Simply folding a sheet of paper makes it stiffer. Applied to engineering, this reduces the volume of material needed to create any design. The biggest challenge in engineering, however, is how to fold thick and rigid materials to reduce size. These techniques are being applies to materials such as polypropylene, steel, graphite, aluminium, synthetic fibres, fabrics and any material that can be produced in a sheet.
In electronics, origami is used to create small automatic folding mechanisms in electronic boards or in the manufacture of nanoinjectors.
Applied to the aerospace environment, we can see how these techniques have been used for years in many processes. For example, origami is applied to the aircraft’s folding life rafts (able to fit in small spaces and fully deploy in a few seconds), to emergency evacuation ramps, or even to novel design technologies (such as jet aircraft engine outlet nozzles, which can rapidly turn in different directions, expanding and contracting in a controlled manner, giving aircraft great manoeuvrability).
Origami techniques are also used in space. We will be most familiar with those used to safely fold and deploy solar panels on satellites. In 1995, the first origami was launched using a technique known as Miura-ori and consisted of a solar panel folded in a small space, which could be quickly deployed to power the satellite.
Currently, an even more effective design called Origami flasher is being used. This is a folding pattern that allows large solar panels to be even more compact at launch and increases reliability in deployment. This technique is improving to reduce the size of panels up to 10 times their size.
Origami techniques already form part of the developments of space telescopes. The James Webb space telescope is a case in point, in which 18 folding mirrors, made of beryllium hexagonal parts, are folded to be sent into space. These 18 mirrors form a total collecting surface of 6.5m in diameter. This is a considerable increase compared to Hubble’s main mirror, a single piece that is 2.4m in diameter. Since there is currently no rocket capable of transporting something this size in one piece, engineers, using origami techniques and patterns, have succeeded in folding these mirrors in a way that allows them to be transported and deployed safely. For NASA, achieving this feat is a milestone that paves the way for the development of other larger and more complex objects that improve the study of the universe.

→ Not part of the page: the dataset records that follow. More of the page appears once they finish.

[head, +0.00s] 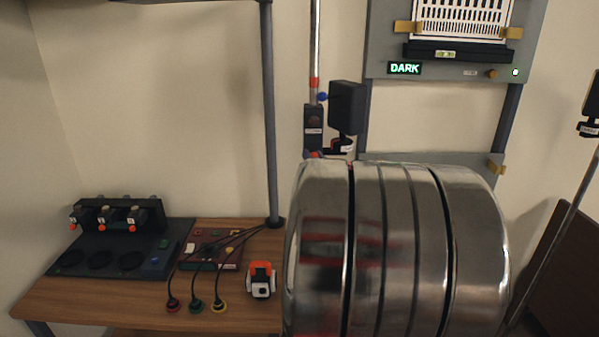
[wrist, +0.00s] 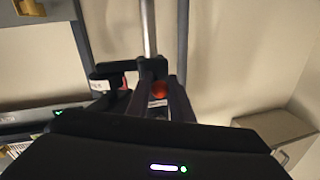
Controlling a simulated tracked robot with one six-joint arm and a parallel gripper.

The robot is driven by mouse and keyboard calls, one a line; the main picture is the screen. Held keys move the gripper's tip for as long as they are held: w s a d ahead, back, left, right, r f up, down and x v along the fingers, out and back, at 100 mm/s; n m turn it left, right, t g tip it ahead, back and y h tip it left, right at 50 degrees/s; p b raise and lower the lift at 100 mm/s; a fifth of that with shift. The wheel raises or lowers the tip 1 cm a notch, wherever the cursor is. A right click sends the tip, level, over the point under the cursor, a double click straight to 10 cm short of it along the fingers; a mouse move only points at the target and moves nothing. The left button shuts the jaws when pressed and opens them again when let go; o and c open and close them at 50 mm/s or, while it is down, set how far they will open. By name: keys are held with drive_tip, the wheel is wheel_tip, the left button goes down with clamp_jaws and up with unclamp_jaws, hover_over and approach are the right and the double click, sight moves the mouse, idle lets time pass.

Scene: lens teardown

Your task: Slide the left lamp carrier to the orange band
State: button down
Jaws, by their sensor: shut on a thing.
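The left lamp carrier (head: 313,130) is a dark block on an upright metal pole (head: 317,40), with a black lamp head (head: 346,107) on its right. The orange band (head: 314,82) rings the pole a short way above the carrier's top, with a gap between them. In the wrist view, the dark fingers of my gripper (wrist: 161,98) are shut on the carrier (wrist: 152,70), with a red-orange round part (wrist: 160,89) between them. In the head view, the gripper is mostly hidden behind my own arm.
A grey panel with a lit DARK sign (head: 404,68) stands right of the pole. A second lamp (head: 591,105) is on a slanted pole at the far right. The wooden bench (head: 120,301) at left holds a dark lens rack (head: 118,218), cables and a small orange-white device (head: 261,280).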

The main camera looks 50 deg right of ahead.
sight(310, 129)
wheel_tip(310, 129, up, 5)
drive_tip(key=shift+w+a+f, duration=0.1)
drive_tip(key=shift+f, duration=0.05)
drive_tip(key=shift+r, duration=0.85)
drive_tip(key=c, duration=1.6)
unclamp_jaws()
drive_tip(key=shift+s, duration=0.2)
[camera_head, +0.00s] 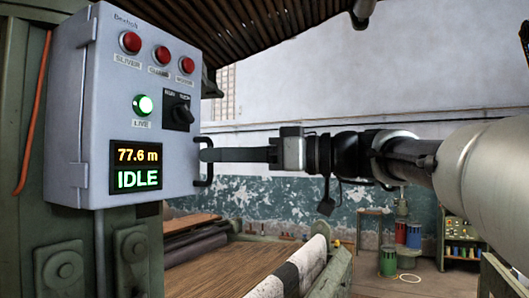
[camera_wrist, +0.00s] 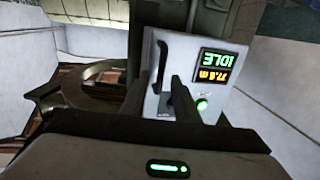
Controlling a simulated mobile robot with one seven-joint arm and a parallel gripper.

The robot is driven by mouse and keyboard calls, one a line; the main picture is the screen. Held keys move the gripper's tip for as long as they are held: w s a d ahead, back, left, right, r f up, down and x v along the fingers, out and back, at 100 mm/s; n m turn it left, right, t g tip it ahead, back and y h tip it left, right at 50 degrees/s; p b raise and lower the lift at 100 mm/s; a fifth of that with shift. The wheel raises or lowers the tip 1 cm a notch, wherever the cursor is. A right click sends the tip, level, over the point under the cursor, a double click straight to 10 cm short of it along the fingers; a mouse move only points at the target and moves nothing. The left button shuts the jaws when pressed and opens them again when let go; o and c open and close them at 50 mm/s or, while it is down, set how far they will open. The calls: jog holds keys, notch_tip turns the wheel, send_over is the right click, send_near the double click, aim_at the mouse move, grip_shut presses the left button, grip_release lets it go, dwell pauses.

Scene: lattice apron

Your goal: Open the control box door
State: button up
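The grey control box (camera_head: 75,105) is at the left in the head view, its door front (camera_head: 110,85) closed flush. The door carries red lamps, a green lamp, a black knob and a display reading 77.6 m and IDLE. A black bar handle (camera_head: 207,172) is on the door's right edge. My gripper (camera_head: 203,155) reaches in from the right, its fingertips at the handle. In the wrist view the box looks upside down, and the handle (camera_wrist: 161,62) shows between the two spread dark fingers of my gripper (camera_wrist: 158,88). I cannot tell whether they touch it.
The box is mounted on a green machine frame (camera_head: 25,120) with an orange cable (camera_head: 35,115). A wooden slatted bed (camera_head: 215,270) lies below right. Drums (camera_head: 388,260) and a shelf (camera_head: 462,235) stand far back. The space right of the door is open apart from my arm.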

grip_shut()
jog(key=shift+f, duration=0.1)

With scientific studies and the advances that mathematics is incorporating into this art turned into science, any shape that is needed can be created in space, with little need for assembly and tools, just by folding. In practice, this is already being used to design future exploration expeditions to Mars for the deployment of stable bases on this planet or in solar sail designs. Engineers and architects research how to fold different materials or metal panels to build structures and design buildings and tents, which can provide the space necessary for future expedition members.
All of these developments and research make origami a technical possibility to take into account. This opens up a world of imagination and an infinity of practical applications in an environment in which space and the need to maximize the material resources available will be very challenging to deal with.
Indeed, origami is not just an entertaining technique, but a design philosophy that can significantly aid aerospace development.